The closing episode of the Death Comes to Pemberley adaptation was extremely satisfying from a character point of view, but the cheesy “last minute rescue” resolution to the murder trial had me half-cringing and half-laughing. Too Hollywood to take seriously!
Without giving anything away, I’ll just say that the resolution of the murder case was the 19th century equivalent of, stopping the bomb with one second left on the clock. I cringed. But at least it was very well-acted!
However, the character development was great. The Elizabeth and Darcy dramas were resolved. I especially liked a scene that happens at a point when they’re barely talking to each other, but Darcy still stops to tuck a sleeping Lizzie in before leaving for the trial. It spoke volumes about their relationship.
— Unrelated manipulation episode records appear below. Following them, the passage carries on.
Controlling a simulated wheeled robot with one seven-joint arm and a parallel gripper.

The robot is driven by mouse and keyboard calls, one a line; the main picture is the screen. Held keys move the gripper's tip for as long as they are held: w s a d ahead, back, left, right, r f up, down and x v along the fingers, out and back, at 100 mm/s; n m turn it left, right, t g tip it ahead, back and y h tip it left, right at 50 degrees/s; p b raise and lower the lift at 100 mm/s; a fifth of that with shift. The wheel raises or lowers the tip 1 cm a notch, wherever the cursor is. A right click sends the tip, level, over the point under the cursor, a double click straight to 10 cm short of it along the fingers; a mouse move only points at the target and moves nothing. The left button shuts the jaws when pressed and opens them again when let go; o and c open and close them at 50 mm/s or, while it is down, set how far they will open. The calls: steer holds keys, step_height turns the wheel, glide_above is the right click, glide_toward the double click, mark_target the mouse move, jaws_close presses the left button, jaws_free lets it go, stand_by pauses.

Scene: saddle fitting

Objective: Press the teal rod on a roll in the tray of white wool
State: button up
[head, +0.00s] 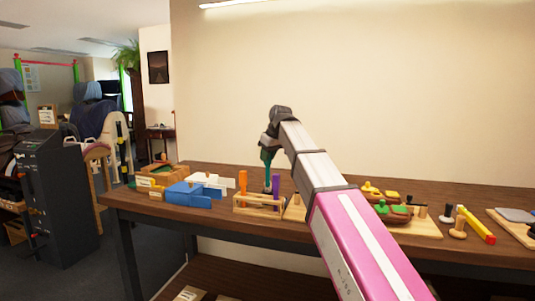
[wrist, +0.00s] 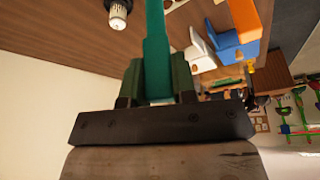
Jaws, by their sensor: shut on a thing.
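My gripper (head: 267,152) is above the work table and shut on the teal rod (wrist: 156,45). In the wrist view the rod runs between the two dark green fingers, and its far end is cut off by the top edge. In the head view the rod hangs below my gripper, behind the wooden rack. A white tray (head: 212,180) stands to the left of my gripper, behind a blue tray (head: 187,196). It seems to be the white wool tray, but its contents are too small to make out. My gripper is apart from it.
A wooden rack (head: 258,205) holds an orange rod (head: 243,182) and a purple rod (head: 276,186). A wooden tray with green inside (head: 160,172) is at the far left. Several coloured pieces, wooden pegs and a yellow bar (head: 475,225) lie to the right of my arm.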

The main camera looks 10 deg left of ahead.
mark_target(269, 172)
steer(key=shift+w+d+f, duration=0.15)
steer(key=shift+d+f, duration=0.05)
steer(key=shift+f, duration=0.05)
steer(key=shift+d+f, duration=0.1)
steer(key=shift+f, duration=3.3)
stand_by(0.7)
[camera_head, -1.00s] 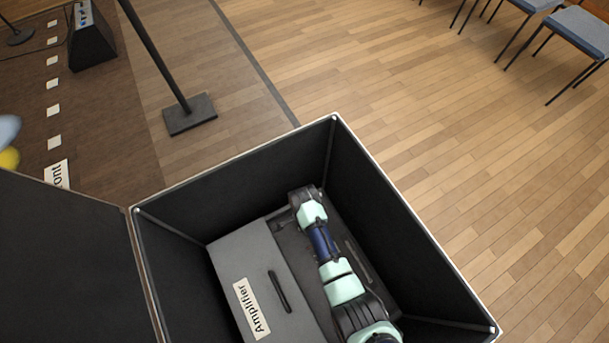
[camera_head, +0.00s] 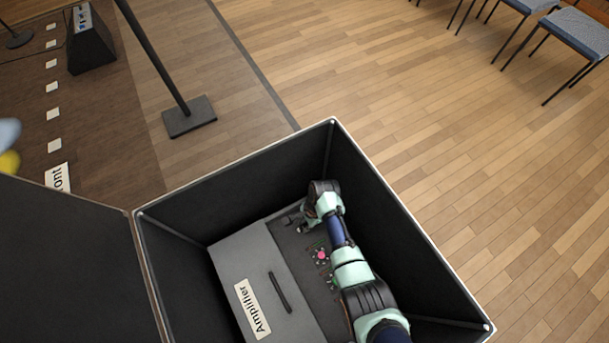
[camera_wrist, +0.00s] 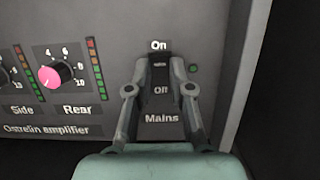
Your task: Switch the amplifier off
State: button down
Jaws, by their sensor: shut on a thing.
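The grey amplifier (camera_head: 228,258) sits inside the black case, its labelled top and control panel facing up in the head view. In the wrist view its panel (camera_wrist: 110,75) shows the mains switch (camera_wrist: 160,66), with "On" above it, "Off" below it and "Mains" under that. My gripper (camera_wrist: 161,66) has a finger on each side of the switch and is shut on it, near the "On" end. The exact tilt of the switch is unclear. A small green lamp (camera_wrist: 194,68) is right of it. In the head view my gripper (camera_head: 301,227) is at the panel's far end.
The black case (camera_head: 240,166) has tall walls around the amplifier and my arm. A stand base (camera_head: 189,116) is on the floor outside.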

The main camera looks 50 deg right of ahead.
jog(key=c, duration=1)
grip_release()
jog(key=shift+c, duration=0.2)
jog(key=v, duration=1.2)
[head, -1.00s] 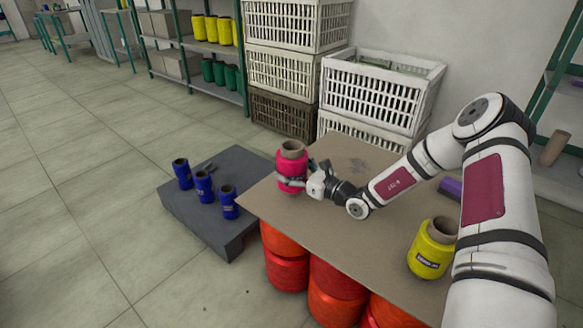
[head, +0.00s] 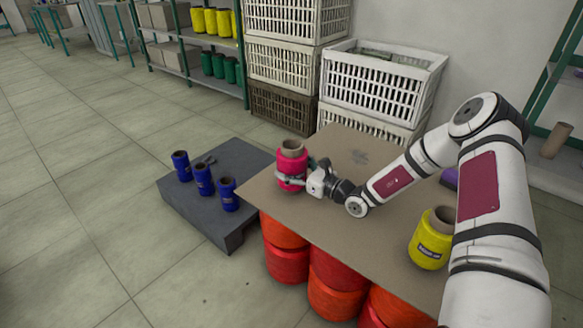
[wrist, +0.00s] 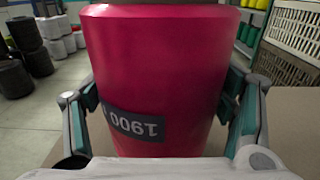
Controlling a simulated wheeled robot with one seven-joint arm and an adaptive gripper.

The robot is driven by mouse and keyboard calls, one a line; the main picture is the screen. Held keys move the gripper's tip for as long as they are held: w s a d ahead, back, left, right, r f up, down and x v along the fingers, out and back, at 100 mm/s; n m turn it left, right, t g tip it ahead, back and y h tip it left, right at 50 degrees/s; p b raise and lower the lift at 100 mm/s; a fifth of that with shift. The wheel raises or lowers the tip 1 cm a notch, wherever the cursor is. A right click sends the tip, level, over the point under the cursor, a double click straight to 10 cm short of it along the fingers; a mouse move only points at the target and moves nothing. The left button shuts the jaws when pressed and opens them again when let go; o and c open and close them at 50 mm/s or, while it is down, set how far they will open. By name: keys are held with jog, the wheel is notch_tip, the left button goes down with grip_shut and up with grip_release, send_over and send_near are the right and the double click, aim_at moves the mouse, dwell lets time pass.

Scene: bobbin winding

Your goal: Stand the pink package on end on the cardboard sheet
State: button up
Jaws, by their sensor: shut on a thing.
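The pink package (head: 291,168) is a pink yarn cone with a brown tube top, upright at the left corner of the cardboard sheet (head: 330,220). My gripper (head: 308,178) is shut on it from the right side. In the wrist view the pink package (wrist: 155,75) fills the middle, its dark label upside down. The fingers of my gripper (wrist: 160,120) press on both its sides. Its base is low at the sheet; I cannot tell whether it touches.
A yellow cone (head: 431,240) stands on the sheet's right part, close to my arm. A purple thing (head: 450,178) is partly hidden behind my arm. Blue spools (head: 203,179) stand on a low dark pallet (head: 190,215) at left. Crates (head: 380,85) stand behind. The sheet's middle is clear.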

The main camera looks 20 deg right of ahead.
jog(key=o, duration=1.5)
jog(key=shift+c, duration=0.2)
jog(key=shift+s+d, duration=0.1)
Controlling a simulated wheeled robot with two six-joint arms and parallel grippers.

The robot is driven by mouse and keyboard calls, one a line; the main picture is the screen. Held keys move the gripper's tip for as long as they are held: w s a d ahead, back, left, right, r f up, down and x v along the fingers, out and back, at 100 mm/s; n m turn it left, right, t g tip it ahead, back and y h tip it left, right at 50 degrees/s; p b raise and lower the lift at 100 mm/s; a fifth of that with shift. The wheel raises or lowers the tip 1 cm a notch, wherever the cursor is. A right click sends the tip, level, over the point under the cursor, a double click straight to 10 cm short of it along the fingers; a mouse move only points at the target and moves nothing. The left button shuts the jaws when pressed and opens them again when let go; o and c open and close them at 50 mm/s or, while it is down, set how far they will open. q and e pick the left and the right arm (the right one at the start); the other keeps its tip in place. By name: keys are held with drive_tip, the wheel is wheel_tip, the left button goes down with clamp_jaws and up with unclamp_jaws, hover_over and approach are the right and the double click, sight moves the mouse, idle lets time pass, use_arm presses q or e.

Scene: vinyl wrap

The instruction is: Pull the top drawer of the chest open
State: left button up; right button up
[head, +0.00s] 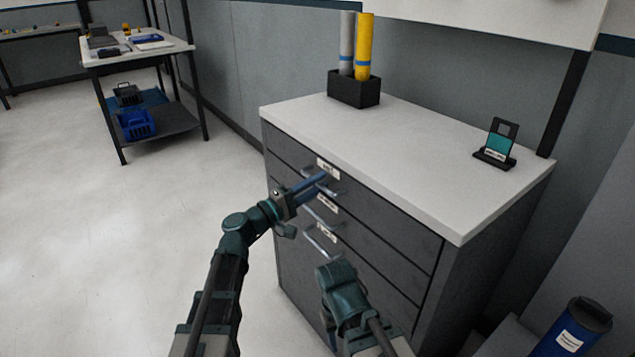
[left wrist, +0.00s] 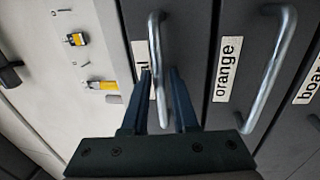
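The dark grey chest (head: 380,250) has a white top and several labelled drawers, all looking flush. The top drawer's metal bar handle (head: 334,191) sits below its label (head: 327,169). My left gripper (head: 318,181) is at this handle. In the left wrist view the top handle (left wrist: 155,50) runs between the two fingers of my left gripper (left wrist: 161,88). The fingers stand apart with visible gaps, so it is open around the handle. The second drawer, labelled "orange" (left wrist: 227,68), has its own handle (left wrist: 268,75). My right arm shows low in the head view, but its fingers do not.
A black holder (head: 354,91) with a grey and a yellow roll (head: 364,45) stands on the chest's top, as does a small display stand (head: 497,146). A blue canister (head: 572,332) stands at lower right. Floor left of the chest is clear up to a table (head: 138,50).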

I really didn’t watch this series for the murder mystery. In fact, anybody who has read a few crime books will probably figure everything out long before the characters do, well filmed and acted as it was.
What I did watch it for was a chance to see fabulous actors bringing famous characters to life. I honestly think I got more of a sense of 19th century life from this series than I have from many Austen adaptations. I also enjoyed seeing the slightly more mature characters going about their days. Romantic historical fiction tends to focus solely on the very young, and until now I didn’t really realise how much we miss out on because of it.
Penelope Keith’s brief appearance as Lady Catherine de Bourgh was interesting. To see a very different dynamic between this formidable lady and Elizabeth was interesting. She seems to have accepted things, even if she doesn’t like them. Keith played the role very differently to how I’ve seen it played before.
So, was Death Comes to Pemberley worth watching? I’d say yes, definitely. Absolutely. It hasn’t inspired me to run out and buy every Pride and Prejudice spinoff on the shelves, but I’m really glad I watched it. I maintain that Anna Maxwell Martin isn’t ever going to be Elizabeth for me, but seeing her work with Matthew Rhys to bring two famous characters to life was amazing. I could watch them forever!
One final question: Why does Elizabeth only have one gown?! In the first episode she refers to her fine clothes. I was wondering where those fine clothes were! And the messy hair! No matter her personality, everything from her posture to her appearance made her seem more like a servant than a very rich lady married to a very important man!